→ **EXERCISE DIRECTIONS**: Leave out every picture. Copy exactly the lines from the one holding "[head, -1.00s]" through the one holding "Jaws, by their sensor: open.".

☆ ☆ ☆ ☆ ☆

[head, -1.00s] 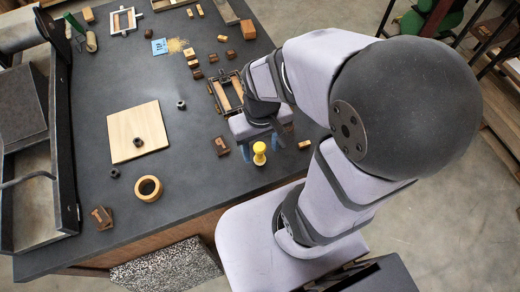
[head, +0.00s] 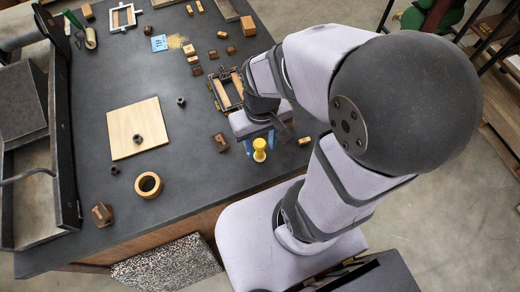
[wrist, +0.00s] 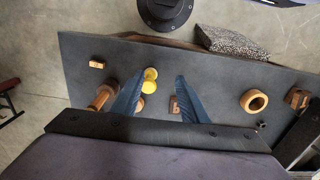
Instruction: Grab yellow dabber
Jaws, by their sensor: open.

☆ ☆ ☆ ☆ ☆

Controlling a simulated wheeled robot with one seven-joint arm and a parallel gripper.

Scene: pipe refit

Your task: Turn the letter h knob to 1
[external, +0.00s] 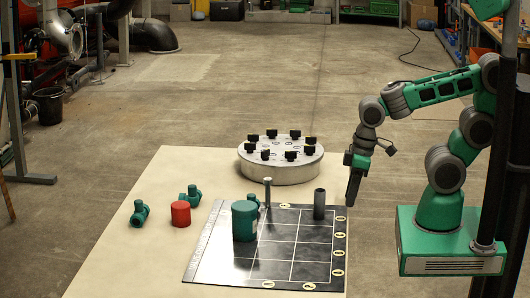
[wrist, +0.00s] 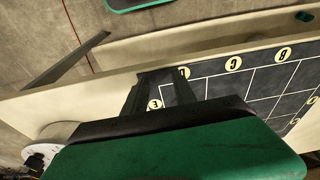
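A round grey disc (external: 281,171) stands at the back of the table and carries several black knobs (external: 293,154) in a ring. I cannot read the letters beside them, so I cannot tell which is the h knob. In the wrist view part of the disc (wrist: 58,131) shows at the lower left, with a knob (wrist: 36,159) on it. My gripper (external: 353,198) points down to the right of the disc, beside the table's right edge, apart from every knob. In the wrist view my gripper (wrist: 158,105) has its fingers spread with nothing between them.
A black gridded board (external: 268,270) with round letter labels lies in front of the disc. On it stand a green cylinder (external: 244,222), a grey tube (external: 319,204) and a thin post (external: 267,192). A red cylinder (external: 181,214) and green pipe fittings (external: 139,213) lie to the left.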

☆ ☆ ☆ ☆ ☆

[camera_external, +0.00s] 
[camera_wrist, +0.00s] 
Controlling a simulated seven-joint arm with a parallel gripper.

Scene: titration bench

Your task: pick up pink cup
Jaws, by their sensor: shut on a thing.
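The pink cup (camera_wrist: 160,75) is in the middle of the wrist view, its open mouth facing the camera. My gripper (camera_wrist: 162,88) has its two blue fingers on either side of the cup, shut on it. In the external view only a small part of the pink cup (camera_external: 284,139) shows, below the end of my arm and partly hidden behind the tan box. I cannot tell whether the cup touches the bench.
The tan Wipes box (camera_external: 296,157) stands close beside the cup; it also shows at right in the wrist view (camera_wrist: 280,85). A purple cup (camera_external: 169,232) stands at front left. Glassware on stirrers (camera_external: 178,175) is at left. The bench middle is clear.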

☆ ☆ ☆ ☆ ☆

→ **TASK OUTPUT**:
[head, -1.00s] 
[head, +0.00s] 
[wrist, +0.00s] 
Instruction: Grab yellow dabber
Jaws, by their sensor: open.

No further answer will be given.